Pentingnya Kontra-Narasi
Kontra-narasi merupakan sebuah narasi yang sengaja disusun dan dikemas dengan tujuan menandingi atau meminimalisir pengaruh negatif yang bernada intoleran dan ekstrim. Kontra-narasi bertumpu pada narasi yang hendak dilawan dan diminimalisir. Setiap kontra-narasi selalu diawali dengan analisis terhadap narasi yang akan dijadikan tandingannya.
Menurut buku panduan menyusun kontra-narasi dan narasi alternatif untuk toleransi dan perdamaian yang disusun oleh Wahid Foundation, terdapat 4 (empat) langkah dalam menyusun kontra-narasi. Pertama, Identifikasi narasi negatif (intoleransi dan ekstremisme), kedua menemukan narasi induknya, ketiga membingkai narasi induk dengan makna dan tafsir baru, keempat reframing, kontra analogi dan kontra tujuan strategis.
Contoh dari kontra-narasi adalah identifikasi narasinya dulu misalnya, penduduk Indonesia yang bukan pemeluk agama Islam adalah kafir dan orang kafir halal untuk diperangi (narasi ekstremisme kekerasan), dalam sejarah penyebaran agama Islam Rasulullah memerangi orang kafir (Narasi Induk), Tidak semua penduduk Indonesia yang bukan pemeluk agama Islam adalah kafir dan tidak semua kafir adalah musuh umat Islam (Kontra-Narasi).
Narasi Alternatif Narasi alternatif memiliki sedikit perbedaan dengan kontra-narasi, yang mana narasi alternative tidak secara gamblang menjadi kontra atau tandingan terhadap narasi negative yang sedang tumbuh dan berkembang, akan tetapi menyediakan narasi baru sebagai alternatif dari perdebatan yang sedang terjadi.
Langkah menyusun Narasi Alternatif
Pertama, menentukan narasi induknya, kedua merumuskan bingkai atau tone negative (intoleran atau ekstrem) pada narasi induk, ketiga menyusun kontra-narasi, dan keempat merumuskan narasi alternative yang akan dikampanyekan.
Contoh dari menyusun narasi alternatif adalah Jahiliyah (Narasi Induk), Saat ini ajaran Islam sudah banyak dimodifikasi sehingga kemurniannya tidak lagi terjaga karena banyak Bid’ah yang terjadi dan kita harus kembali pada Islam yang kaffah (Framing), Islam yang kaffah bukan hanya untuk satu golongan saja, dan penyebaran Islam selalu erat kaitannya dengan perpaduan budaya dan sepanjang tradisi tidak melanggar syariat Islam maka ajaran Islam menyesuaikan diri dengan tradisi sama dengan menjalankan Islam yang kaffah (Kontra-narasi).
Penyebaran Islam salah satunya dilakukan oleh para Wali Songo, penyebaran Islam dilakukan dengan melibatkan atau melalui kebudayaan misalnya mengajarkan agama Islam dengan sarung batik, blankon, bedug untuk menandai adzan dan wayang.
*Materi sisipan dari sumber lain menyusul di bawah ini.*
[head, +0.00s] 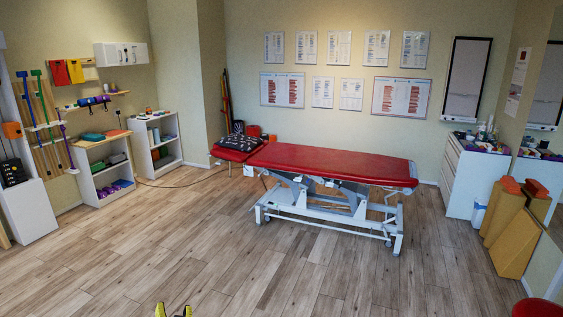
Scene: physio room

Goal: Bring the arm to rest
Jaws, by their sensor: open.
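My gripper (173,311) shows only at the bottom edge of the head view, left of centre. Its two yellow and dark fingertips stand apart, with nothing seen between them. They appear over the bare wooden floor (190,250), well in front of the furniture. The rest of my arm is out of view below the frame.
A red treatment table (330,161) on a grey wheeled frame stands at the middle back. Shelves (103,165) line the left wall. A white cabinet (470,180) and wooden blocks (503,222) stand right. A red round object (537,308) is at bottom right. The front floor is clear.

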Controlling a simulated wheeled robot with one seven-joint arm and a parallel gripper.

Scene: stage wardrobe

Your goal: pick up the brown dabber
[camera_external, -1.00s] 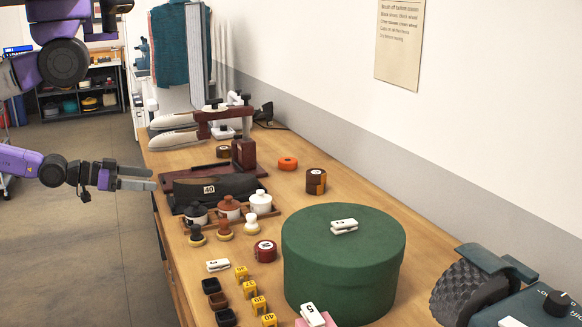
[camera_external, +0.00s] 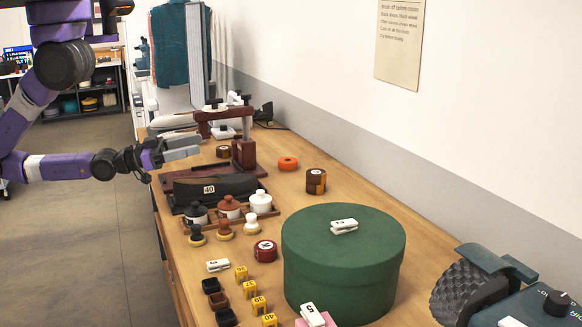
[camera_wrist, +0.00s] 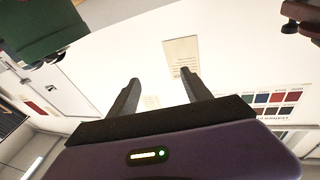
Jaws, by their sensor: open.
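The brown dabber (camera_external: 223,227) stands upright on the bench in front of the brown-lidded jar, between a dark dabber (camera_external: 196,236) and a pale one (camera_external: 251,226). Each has a pale pad at its base. My gripper (camera_external: 184,147) is above the left edge of the bench, farther back and higher than the dabbers. Its fingers point right, apart and empty. In the wrist view my gripper (camera_wrist: 160,78) shows both fingers spread against the wall. No dabber can be made out there.
Jars (camera_external: 228,207) stand right behind the dabbers. A red tin (camera_external: 265,251) and large green round box (camera_external: 342,265) are to the right. Yellow number tags (camera_external: 249,290) and small dark trays line the front.

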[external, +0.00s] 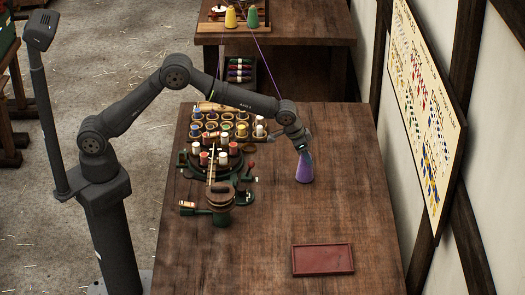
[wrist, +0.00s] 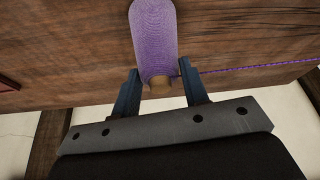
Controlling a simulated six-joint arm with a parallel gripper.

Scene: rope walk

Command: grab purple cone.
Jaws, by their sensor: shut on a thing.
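The purple cone (external: 304,170) stands on the wooden table, right of the round rack of bobbins in the external view. My gripper (external: 301,147) is at the cone's narrow top. In the wrist view the purple cone (wrist: 155,38) lies between the two dark fingers of my gripper (wrist: 160,90), with its tan tip near them. The gripper is shut on the cone. Whether the cone's base touches the table is hard to tell. A purple thread (wrist: 250,68) runs off to the right from the cone.
A tray of coloured spools (external: 228,124) and a round bobbin rack (external: 214,163) stand left of the cone. A red tray (external: 323,259) lies at the front right. Yellow (external: 230,17) and green (external: 252,17) cones stand on the back table. The table's right side is clear.

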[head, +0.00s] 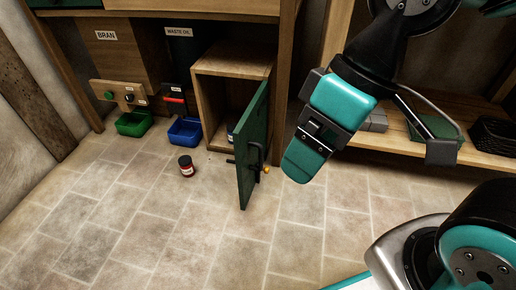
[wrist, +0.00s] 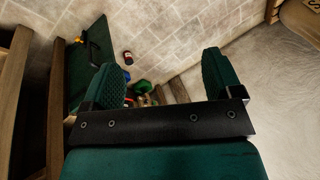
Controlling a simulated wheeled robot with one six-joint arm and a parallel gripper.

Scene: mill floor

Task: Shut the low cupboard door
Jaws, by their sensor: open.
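The low cupboard (head: 233,60) is a small wooden box under the bench in the head view. Its green door (head: 249,175) stands wide open, swung out over the tiled floor, with a black handle (head: 256,155) on its right face. The door also shows at the left of the wrist view (wrist: 88,72). My gripper (head: 303,165) is right of the door and above the floor, apart from it. In the wrist view my gripper (wrist: 163,82) has its two green fingers spread, with nothing between them. Part of the cupboard's inside is hidden by the door.
A dark jar with a red label (head: 186,167) stands on the floor left of the door. A green bin (head: 135,123) and a blue bin (head: 185,132) sit farther left. A wooden shelf (head: 400,150) is at the right. The floor in front is clear.

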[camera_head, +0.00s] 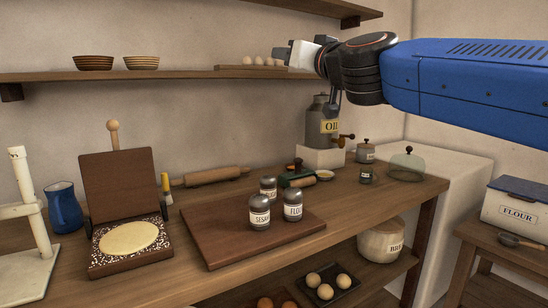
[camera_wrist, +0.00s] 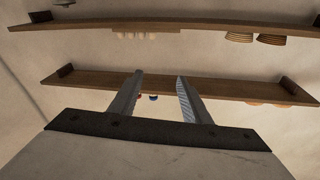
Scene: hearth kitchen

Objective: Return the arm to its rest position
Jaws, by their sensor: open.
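My arm, blue with black joints, reaches in from the right in the head view. My gripper (camera_head: 285,53) is at its end, high over the counter and in front of the wall shelf. In the wrist view my gripper (camera_wrist: 157,90) shows its two fingers apart with nothing between them. The wrist picture shows shelves and wall beyond the fingers.
The wall shelf (camera_head: 190,76) holds bowls (camera_head: 93,62) and a tray of eggs (camera_head: 262,62) close to my gripper. Below stand an oil can (camera_head: 322,112), shaker jars (camera_head: 260,212) on a board (camera_head: 215,235), and a press (camera_head: 118,185). A flour box (camera_head: 515,208) is right.

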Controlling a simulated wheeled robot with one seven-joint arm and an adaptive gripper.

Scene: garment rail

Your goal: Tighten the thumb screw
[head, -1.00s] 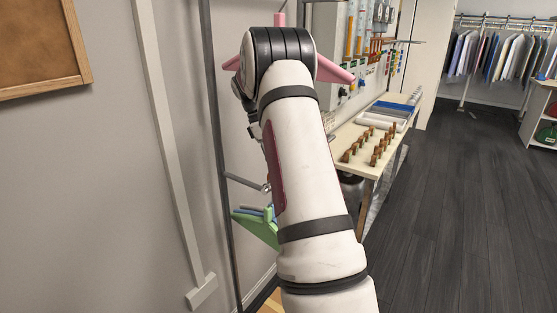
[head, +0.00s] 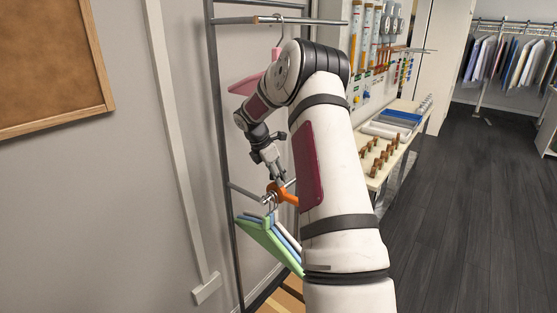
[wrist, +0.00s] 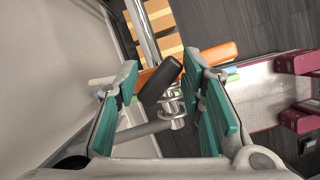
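The thumb screw seems to be the part with a black, paddle-shaped head (wrist: 160,82) and an orange piece (wrist: 160,72) behind it, by a metal collar on the rail. In the head view, an orange part (head: 288,196) shows at the lower rail, partly hidden by my arm; I cannot tell its exact shape. My gripper (head: 277,178) is just above it, pointing down. In the wrist view my gripper (wrist: 160,64) is open, with its teal-padded fingers on either side of the black head. Any contact with the pads is unclear.
Green, blue and white hangers (head: 268,240) hang from the lower rail (head: 246,192), close below my gripper. A pink hanger (head: 248,84) hangs from the upper rail (head: 280,20). A workbench with wooden pegs (head: 380,158) stands right of my arm.
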Termasuk bangunan masjid yang disesuaikan dengan budaya bangunan Jawa (Narasi Alternatif pesan damai).
Setelah kontra-narasi dan narasi alternative ini dibuat langkah selanjutnya yang bisa kita tempuh adalah menyebarkan atau mengkampanyekannya melalui media sosial, mengingat pada Januari 2022 jumlah pengguna aktif media sosial masyarakat Indonesia adalah sebanyak 191 juta orang yang mana jumlah tersebut mengalami peningkatan sebanyak 12,35% dibandingkan tahun sebelumnya yang berjumlah 170 juta orang dan data tersebut berdasarkan laporan We Are Social.
Penyusunan Kontra-narasi dan narasi alternatif sangat penting dilakukan dan dikampanyekan hal tersebut berguna dalam meminimalisir tingkat Intoleransi dan ekstremisme melalui platform digital. Dengan adanya kontra-narasi dan narasi alternatif diharapkan konten-konten yang berisikan pesan-pesan intoleransi dan ekstremisme bisa dikendalikan dan kehidupan masyarakat Indonesia dipenuhi dengan keamanan dan kedamaian.
Penyebaran Kontra-narasi dan narasi alternatif bisa dilakukan melalui platform digital seperti facebook, instagram, twitter, tiktok, youtube maupun podcast. Namun sebelum mengkampanyekannya alangkah lebih baik jika melakukan analisis konteks dahulu lalu menentukan target sasaran dan menentukan platformnya. Yuk gunakan sosial media untuk mengkampanyekan Kontra-narasi dan narasi alternatif agar peradaban kemanusiaan penuh dengan kerukunan dan kedamaian.